La sua attività didattica fu durante l'intero arco della vita molto intensa, e si volse, in via teorica, all'insegnamento della matematica dai primi anni delle scuole elementari (suo un originalissimo "abaco") all'insegnamento universitario. Notevole interesse egli dimostrò anche per la fisica, occupandosi della teoria delle dimensioni fisiche, di equazioni utili all'elettrologia. Il L. ebbe sempre forti interessi divulgativi: negli anni Venti del Novecento pubblicò nell'Annuario scientifico ed industriale alcuni corposi contributi al fine di illustrare gli ultimi raggiungimenti su argomenti diversi (fisica teorica, geometria differenziale, meccanica quantistica, teoria delle funzioni e altro, fra cui, per esempio, ricordiamo: Nuove teorie della meccanica quantistica e le loro relazioni coll'analisi, in Annuario scientifico ed industriale, LXIII [1926], 1, pp. 363-432). Cospicua fu anche l'attività di recensore: fu autore di più di duecento recensioni di opere matematiche.
Nel 1938 il L. fu espulso dall'Università di Bologna in seguito alle leggi razziali, ed emigrò, nel 1939, in Argentina, presso l'Universidad nacional del Litoral, a Rosario, dove rimase fino alla morte, quale direttore dell'istituto di matematica. Il L. dedicò gran parte delle proprie energie allo sviluppo sia della ricerca sia della didattica matematica in Argentina ed effettivamente molto ottenne in tale direzione.

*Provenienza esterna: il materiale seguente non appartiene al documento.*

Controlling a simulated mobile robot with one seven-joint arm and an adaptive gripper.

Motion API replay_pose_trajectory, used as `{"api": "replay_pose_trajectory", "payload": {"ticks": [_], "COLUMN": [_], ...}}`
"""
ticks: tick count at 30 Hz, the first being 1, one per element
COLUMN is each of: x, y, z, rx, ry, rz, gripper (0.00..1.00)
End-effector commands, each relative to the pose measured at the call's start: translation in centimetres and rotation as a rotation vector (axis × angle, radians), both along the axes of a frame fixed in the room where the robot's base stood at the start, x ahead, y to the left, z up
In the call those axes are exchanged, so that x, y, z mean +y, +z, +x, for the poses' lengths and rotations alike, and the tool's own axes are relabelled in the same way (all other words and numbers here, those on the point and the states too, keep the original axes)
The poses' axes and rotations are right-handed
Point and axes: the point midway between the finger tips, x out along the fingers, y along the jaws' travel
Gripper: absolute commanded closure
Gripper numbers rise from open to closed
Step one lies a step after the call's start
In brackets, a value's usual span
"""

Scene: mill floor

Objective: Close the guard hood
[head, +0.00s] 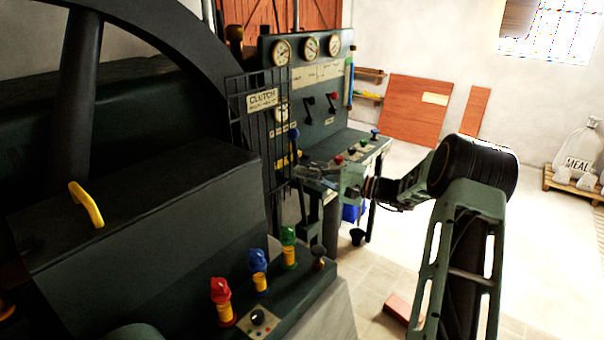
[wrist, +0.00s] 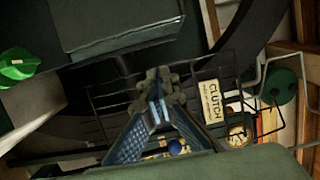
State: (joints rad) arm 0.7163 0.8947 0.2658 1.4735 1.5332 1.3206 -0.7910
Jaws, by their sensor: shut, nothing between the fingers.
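A dark boxy cover with a yellow handle (head: 87,205), which looks like the guard hood (head: 150,195), fills the left of the head view. A dark box that may be part of it shows at the top of the wrist view (wrist: 115,25). I cannot tell how far open it stands. A black wire cage with a CLUTCH sign (head: 262,99) stands beyond it; the sign also shows in the wrist view (wrist: 211,101). My gripper (head: 312,170) is shut and empty, right of the cover and near the cage and control desk. Its closed fingers (wrist: 158,82) overlap the cage in the wrist view.
Red, blue (head: 259,260) and green valve knobs line the ledge below the cover. A large flywheel (head: 180,45) rises behind it. The gauge panel (head: 308,75) and desk stand beyond my gripper. A red block (head: 398,308) lies on the otherwise fairly open floor at right.

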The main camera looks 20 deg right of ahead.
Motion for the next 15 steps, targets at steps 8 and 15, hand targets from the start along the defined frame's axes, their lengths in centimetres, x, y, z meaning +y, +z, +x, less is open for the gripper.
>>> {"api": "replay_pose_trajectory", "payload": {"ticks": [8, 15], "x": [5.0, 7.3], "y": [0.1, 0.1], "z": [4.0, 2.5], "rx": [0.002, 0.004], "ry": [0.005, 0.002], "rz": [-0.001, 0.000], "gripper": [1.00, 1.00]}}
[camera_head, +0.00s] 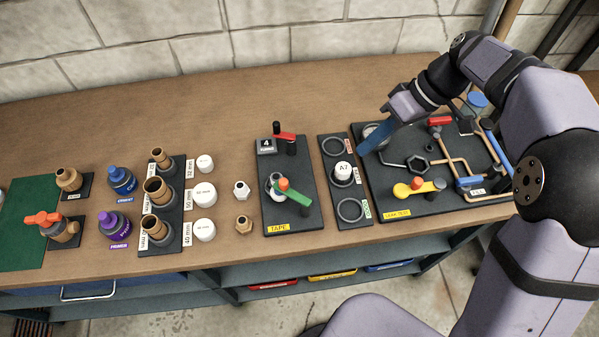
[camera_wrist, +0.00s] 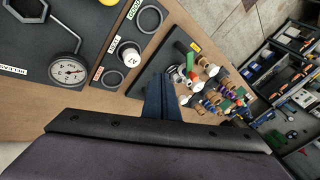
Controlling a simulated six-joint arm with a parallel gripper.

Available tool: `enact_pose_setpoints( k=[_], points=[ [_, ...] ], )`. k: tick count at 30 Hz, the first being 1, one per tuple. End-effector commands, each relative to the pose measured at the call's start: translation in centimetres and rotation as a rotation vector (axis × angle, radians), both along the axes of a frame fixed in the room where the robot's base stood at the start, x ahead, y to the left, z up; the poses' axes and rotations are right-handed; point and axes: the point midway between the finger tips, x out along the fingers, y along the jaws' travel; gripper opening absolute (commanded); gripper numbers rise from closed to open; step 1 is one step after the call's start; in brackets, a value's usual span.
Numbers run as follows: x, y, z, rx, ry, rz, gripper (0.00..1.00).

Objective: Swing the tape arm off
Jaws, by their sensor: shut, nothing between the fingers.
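The black tape board (camera_head: 270,220) with its yellow TAPE label stands in the middle of the bench. A red-handled lever (camera_head: 285,136) sits at the board's back, beside a small block marked 4. My gripper (camera_head: 363,149) is shut and empty, right of the tape board, above the leak-test board's left side. In the wrist view, its blue fingers (camera_wrist: 160,96) point toward the tape board (camera_wrist: 172,50), where the green arm (camera_wrist: 190,62) is small.
A narrow tray (camera_head: 337,205) with rings and a white cap (camera_head: 343,172) lies between the tape and leak-test boards. The leak-test board (camera_head: 405,205) carries a yellow valve handle and pipes; its pressure gauge (camera_wrist: 68,70) shows in the wrist view. Bottles and fittings stand left.

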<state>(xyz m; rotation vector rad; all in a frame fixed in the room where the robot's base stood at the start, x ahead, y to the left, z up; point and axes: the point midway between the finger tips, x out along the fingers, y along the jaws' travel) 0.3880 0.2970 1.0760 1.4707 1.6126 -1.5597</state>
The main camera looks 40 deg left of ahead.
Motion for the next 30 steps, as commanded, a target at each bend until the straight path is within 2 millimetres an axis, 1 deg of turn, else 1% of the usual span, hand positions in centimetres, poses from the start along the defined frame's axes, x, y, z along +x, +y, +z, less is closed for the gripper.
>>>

Tenne a Rosario corsi su temi di natura diversa e fondò una rivista di alto livello scientifico Publicaciones del Instituto de matemáticas… (estinta, poi, nel 1948), la collana di volumi Monografías (pure estinta), nonché la rivista Mathematicae Notæ, destinata a suscitare nei giovani particolare interesse per la ricerca (e tuttora attiva). Nel periodo argentino pubblicò una sessantina di lavori, alcuni volti chiaramente alla divulgazione di idee e problemi matematici nel nuovo ambiente, altri di ricerca sul vastissimo campo di interessi che gli era proprio. Membro di varie prestigiose accademie, conseguì nel 1956 il premio Feltrinelli dell'Accademia nazionale dei Lincei.

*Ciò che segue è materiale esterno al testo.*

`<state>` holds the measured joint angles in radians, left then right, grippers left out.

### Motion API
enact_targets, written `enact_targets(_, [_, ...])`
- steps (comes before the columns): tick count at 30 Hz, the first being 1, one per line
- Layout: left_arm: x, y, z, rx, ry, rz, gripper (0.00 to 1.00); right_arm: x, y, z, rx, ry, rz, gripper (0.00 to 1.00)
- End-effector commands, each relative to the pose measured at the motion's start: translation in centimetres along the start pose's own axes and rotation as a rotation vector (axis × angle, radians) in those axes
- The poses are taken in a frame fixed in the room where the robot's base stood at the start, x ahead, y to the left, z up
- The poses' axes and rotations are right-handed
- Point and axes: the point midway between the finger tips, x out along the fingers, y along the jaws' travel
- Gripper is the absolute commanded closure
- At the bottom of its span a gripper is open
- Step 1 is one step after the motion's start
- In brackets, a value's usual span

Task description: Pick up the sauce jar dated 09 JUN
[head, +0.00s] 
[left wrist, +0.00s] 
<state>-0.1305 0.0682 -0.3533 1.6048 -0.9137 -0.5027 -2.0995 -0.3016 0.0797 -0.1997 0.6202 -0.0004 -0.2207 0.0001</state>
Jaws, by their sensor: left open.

Il L. morì a Rosario il 28 ag. 1961.
Gli studi del L. sono parzialmente raccolti a cura dell'Unione matematica italiana in B. Levi, Opere 1897-1926, I-II, Roma 1999.

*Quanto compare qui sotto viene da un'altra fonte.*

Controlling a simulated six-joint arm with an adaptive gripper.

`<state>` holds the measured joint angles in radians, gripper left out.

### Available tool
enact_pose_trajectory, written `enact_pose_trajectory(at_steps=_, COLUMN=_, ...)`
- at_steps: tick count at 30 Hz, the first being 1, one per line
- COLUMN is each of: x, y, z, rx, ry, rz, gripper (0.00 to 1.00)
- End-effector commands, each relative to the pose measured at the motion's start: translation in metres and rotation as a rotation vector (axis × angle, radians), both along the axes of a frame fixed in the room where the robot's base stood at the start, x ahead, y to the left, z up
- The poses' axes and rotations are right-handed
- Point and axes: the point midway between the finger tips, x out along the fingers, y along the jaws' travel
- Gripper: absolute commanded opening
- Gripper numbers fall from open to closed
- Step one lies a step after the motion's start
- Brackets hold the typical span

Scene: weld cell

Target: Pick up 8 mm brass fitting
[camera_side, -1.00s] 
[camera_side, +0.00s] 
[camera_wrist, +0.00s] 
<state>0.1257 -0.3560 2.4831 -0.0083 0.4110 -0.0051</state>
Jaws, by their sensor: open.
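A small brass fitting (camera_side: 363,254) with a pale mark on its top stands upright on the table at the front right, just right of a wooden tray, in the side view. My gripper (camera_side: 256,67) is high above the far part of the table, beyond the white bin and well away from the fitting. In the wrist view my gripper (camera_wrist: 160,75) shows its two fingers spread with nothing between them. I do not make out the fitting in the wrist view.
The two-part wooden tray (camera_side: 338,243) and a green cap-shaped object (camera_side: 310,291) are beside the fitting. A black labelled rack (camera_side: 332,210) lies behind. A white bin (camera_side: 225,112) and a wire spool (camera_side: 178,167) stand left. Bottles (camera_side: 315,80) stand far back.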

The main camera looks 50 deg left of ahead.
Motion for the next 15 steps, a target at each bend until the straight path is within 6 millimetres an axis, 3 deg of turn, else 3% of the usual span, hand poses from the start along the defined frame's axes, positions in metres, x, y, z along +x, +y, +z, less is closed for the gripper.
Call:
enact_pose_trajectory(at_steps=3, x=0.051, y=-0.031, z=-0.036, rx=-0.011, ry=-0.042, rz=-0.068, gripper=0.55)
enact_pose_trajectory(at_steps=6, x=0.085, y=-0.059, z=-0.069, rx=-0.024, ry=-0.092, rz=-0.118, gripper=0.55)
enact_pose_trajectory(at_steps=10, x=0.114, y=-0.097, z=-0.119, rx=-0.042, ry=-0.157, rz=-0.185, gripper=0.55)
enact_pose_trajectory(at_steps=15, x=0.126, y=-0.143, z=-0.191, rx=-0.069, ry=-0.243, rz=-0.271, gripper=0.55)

Fonti e Bibl.: Necr.:, in: A. Terracini, Commemorazione del corrispondente B. L., in Atti della Acc. nazionale dei Lincei. Rendiconti, cl. di scienze fisiche, matematiche e nat., s. 8, XXXIV (1963), pp. 590-606; T. Viola, B. L., in Boll. della Unione matematica italiana, s. 3, XVI (1961), pp. 513-516; L.A. Santaló, La obra científica de B. L., in Mathematicae Notæ, XVIII (1962), pp. XXIII-XXVIII; C. Pla, B. L. en la Argentina, ibid., pp. XIII-XXII; S. Coen, Elenco completo delle opere di B. L., in B. Levi, Opere…, cit., pp. LXXXV-CXXII; Id., Indicazioni bibliografiche ragionate sull'opera di B. L., in Cuadernos del Instituto de Matemáticas "Beppo Levi" (Rosario), XXX (2001), pp. 13-30; Id., B. L.: una biografia, in B. Levi, Opere…, cit., pp. XIII-LIV; J. Cassinet, Il principio di approssimazione di B. L.: tentativo di sostituzione dell'assioma della scelta (1918-23), in La matematica italiana tra le due guerre mondiali. Atti del Convegno, Milano-Gargnano del Garda… 1986, Bologna 1987, pp. 99-105; G. Lolli, L'opera logica di B. L., in B. Levi, Opere…, cit., pp. LXVII-LXXVI; S. Spagnolo, 1906: un anno di grazia per B. L., ibid., pp. LXVII-LXXXI; S. Coen, Geometry and complex variables in the work of B. L., in Proceedings of an international meeting on occasion of the IX centennial of the University of Bologna, New York 1991, pp. 111-139; Id., Sui lavori di B. L. riguardanti geometria, teoria dei numeri e teoria delle funzioni, in B. Levi, Opere…, cit., pp. LV-LXVI; N. Schappacher - R. Schoof, B. L. and the arithmetic of elliptic curves, in Mathematical Intelligencer, XVIII (1996), pp. 57-68; S. Coen, Un abbaco d'antan, in Boll. della Unione matematica italiana, sez. A, VIII (1998), 1, pp. 79-96; L. Levi, B. L.: Italia y Argentina en la vida de un matemático, Buenos Aires, 2000.